As for the thrilling plot… Doesn’t have to be a writer, could be anybody. The choices you make… One false move that seemed irrelevant yesterday catches up with you tomorrow.

“The Award” is a ride. I think it’s the kind of book those on BookTok who brag they read a book a week like. This is not literature for the ages, this is plot. But it takes you away, not as well as “The Sisters” does, but there’s that tension.

And when it broke I wrote “More Minneapolis.” I was primed and didn’t even know it. I was completely disconnected from society, and then I reconnected instantly.

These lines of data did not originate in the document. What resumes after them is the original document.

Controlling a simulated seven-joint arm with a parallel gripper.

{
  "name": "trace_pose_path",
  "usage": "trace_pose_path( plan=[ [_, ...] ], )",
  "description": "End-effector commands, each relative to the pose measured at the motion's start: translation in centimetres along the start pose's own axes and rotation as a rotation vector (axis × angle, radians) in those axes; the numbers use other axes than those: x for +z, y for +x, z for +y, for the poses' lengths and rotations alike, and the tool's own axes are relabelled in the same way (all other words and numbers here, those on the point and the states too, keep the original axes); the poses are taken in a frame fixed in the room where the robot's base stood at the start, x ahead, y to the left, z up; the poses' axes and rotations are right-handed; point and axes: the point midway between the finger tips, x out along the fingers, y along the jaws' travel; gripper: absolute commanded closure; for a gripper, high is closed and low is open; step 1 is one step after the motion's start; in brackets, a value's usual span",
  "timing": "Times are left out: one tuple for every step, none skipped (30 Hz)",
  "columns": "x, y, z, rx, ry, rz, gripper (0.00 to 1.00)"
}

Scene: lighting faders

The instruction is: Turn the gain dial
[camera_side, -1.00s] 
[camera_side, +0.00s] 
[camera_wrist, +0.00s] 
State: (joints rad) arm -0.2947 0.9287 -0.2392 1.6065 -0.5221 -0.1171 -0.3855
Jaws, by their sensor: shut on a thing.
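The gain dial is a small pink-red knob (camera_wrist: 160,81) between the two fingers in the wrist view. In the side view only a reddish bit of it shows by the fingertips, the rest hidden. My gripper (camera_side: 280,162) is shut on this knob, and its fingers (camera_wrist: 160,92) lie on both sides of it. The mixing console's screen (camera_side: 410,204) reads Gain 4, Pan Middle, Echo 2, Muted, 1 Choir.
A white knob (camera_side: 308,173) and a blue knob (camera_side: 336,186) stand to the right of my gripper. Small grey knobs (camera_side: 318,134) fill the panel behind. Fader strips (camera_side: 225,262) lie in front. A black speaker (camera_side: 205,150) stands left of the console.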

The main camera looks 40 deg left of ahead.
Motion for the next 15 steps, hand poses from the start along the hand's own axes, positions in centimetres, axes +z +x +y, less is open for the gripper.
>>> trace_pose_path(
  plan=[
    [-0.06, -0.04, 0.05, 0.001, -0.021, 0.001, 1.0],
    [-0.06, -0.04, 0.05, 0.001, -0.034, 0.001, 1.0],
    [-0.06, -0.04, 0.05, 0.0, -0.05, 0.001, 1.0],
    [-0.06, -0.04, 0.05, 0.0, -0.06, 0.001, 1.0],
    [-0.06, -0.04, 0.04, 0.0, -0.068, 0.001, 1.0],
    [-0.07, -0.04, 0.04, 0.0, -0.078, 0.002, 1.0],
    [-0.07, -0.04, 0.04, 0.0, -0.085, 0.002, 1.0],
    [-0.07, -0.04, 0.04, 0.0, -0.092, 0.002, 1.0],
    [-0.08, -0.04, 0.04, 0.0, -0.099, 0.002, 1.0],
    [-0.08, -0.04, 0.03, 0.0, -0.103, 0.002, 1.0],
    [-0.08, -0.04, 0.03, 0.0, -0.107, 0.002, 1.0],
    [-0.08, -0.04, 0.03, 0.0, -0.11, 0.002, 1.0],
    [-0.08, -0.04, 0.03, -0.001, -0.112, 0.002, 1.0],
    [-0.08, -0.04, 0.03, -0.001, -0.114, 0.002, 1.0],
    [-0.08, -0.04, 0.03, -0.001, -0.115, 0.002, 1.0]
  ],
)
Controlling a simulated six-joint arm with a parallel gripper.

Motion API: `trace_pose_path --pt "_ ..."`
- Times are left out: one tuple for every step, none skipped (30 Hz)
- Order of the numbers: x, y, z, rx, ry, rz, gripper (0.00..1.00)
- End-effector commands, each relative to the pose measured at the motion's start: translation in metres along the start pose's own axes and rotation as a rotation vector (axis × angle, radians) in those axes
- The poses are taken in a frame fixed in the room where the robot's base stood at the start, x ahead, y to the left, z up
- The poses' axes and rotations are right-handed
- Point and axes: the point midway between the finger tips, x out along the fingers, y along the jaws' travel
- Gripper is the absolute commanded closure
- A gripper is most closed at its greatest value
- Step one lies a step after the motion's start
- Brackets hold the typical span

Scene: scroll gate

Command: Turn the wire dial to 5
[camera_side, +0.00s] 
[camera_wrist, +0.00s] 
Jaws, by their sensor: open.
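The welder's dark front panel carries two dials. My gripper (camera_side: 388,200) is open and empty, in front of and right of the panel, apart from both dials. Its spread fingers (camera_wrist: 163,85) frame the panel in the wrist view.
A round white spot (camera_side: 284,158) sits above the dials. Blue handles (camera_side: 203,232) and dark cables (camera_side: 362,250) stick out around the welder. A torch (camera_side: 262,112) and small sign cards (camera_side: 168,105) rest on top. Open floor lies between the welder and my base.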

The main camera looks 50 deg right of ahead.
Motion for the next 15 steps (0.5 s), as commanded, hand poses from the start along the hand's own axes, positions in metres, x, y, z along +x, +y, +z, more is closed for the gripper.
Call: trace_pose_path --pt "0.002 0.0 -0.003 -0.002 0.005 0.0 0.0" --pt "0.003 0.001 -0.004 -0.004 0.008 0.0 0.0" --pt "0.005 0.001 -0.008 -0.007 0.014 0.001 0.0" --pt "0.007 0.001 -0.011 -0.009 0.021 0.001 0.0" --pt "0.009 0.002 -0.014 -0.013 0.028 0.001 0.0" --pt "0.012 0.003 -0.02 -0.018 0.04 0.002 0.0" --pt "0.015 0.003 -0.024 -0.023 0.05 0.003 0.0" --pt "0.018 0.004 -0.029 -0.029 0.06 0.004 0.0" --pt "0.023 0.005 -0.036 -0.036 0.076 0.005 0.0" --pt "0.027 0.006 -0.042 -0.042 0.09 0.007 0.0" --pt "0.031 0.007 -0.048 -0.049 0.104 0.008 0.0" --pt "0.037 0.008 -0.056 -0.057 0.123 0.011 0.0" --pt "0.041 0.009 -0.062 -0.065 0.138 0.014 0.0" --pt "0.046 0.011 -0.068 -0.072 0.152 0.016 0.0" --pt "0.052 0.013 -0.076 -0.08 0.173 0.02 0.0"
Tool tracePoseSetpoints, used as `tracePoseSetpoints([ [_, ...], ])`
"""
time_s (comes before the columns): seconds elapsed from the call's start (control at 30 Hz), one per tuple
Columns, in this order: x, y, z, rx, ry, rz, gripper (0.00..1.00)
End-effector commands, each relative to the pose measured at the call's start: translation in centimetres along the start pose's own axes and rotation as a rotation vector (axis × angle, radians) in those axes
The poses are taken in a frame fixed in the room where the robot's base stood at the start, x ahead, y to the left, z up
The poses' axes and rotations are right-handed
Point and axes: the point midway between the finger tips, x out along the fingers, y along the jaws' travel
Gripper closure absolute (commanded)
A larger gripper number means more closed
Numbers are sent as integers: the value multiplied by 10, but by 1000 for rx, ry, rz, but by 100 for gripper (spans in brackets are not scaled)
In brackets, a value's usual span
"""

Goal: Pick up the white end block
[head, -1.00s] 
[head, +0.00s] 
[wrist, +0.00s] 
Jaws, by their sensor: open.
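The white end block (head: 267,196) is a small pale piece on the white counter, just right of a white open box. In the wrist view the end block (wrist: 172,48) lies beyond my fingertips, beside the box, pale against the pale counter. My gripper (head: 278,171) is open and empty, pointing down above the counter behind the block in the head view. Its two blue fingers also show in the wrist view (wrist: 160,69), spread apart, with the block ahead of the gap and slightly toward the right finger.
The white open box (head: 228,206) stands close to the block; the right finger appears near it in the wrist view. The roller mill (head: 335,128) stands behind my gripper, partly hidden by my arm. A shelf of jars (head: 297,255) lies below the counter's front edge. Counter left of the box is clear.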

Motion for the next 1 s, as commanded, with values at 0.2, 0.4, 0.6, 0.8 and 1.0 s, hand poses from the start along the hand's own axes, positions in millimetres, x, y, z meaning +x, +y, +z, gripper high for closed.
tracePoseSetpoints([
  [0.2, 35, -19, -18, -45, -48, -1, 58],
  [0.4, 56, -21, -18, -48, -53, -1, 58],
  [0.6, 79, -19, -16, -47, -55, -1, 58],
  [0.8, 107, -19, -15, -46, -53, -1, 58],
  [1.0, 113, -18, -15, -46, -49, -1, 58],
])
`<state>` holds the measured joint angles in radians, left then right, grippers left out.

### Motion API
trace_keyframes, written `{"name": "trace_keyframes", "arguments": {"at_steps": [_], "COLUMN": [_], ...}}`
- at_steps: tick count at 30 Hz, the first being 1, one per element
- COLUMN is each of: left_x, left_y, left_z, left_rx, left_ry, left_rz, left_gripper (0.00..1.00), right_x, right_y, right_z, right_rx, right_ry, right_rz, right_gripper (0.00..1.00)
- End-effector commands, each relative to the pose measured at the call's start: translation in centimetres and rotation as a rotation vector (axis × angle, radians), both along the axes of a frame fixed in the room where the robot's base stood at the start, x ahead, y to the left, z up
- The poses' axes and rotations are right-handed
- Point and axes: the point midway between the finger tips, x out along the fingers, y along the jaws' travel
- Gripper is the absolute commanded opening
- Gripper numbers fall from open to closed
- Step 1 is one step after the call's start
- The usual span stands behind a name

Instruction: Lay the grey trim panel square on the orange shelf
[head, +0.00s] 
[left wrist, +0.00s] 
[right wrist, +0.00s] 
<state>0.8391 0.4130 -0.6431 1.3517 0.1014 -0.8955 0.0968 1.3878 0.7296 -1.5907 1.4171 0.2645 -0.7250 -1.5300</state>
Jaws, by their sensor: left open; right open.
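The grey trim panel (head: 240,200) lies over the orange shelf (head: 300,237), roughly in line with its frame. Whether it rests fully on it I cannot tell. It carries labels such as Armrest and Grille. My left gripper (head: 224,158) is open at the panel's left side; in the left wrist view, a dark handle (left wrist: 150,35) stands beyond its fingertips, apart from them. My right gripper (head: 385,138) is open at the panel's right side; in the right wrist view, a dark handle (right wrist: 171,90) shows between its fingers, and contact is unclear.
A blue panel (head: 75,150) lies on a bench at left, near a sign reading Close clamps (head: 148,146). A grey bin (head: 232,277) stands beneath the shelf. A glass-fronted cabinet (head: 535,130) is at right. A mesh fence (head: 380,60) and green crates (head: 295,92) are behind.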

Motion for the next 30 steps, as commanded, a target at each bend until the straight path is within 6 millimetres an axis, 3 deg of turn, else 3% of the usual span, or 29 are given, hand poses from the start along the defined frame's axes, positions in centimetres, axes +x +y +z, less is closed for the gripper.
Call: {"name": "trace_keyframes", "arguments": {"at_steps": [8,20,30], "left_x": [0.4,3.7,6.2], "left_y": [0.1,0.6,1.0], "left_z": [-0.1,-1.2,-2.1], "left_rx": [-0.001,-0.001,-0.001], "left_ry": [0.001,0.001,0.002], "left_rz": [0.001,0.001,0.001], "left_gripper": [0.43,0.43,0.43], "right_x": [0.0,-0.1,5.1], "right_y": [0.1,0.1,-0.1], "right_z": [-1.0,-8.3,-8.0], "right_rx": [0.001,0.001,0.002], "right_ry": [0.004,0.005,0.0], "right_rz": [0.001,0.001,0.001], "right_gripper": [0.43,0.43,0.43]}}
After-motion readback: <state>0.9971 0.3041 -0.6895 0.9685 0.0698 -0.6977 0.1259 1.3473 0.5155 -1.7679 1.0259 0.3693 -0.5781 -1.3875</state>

But now I’m pissed I can’t get enough distance, I’m caught up in the b.s. of the world, and when that is the case you can’t get into the space you need to to do great work. And there are no tricks, you’ve just got to wait it out. To calm down, for the inspiration to return.

But I’m booked solid going forward and I might never have the time to write about “The Award,” and I wanted to, but this does not have the tone I wanted to convey. Which is you’re just an average person, reading a book, looking for a break, and then it happens, you get hooked, you’re on the ride. You’re there alone, in your own bubble, but you know the writer is with you. And it’s different from a movie or TV series. But it’s akin to a great record. But today’s records are written first and foremost for commercial success, and that rarely works. You’ve got commerce, not art.

And we’re looking for art.

But we don’t want anybody to be an artist.

And most of those who say they’re artists are not.

But we’re still hungry, we’re still looking for that resonance.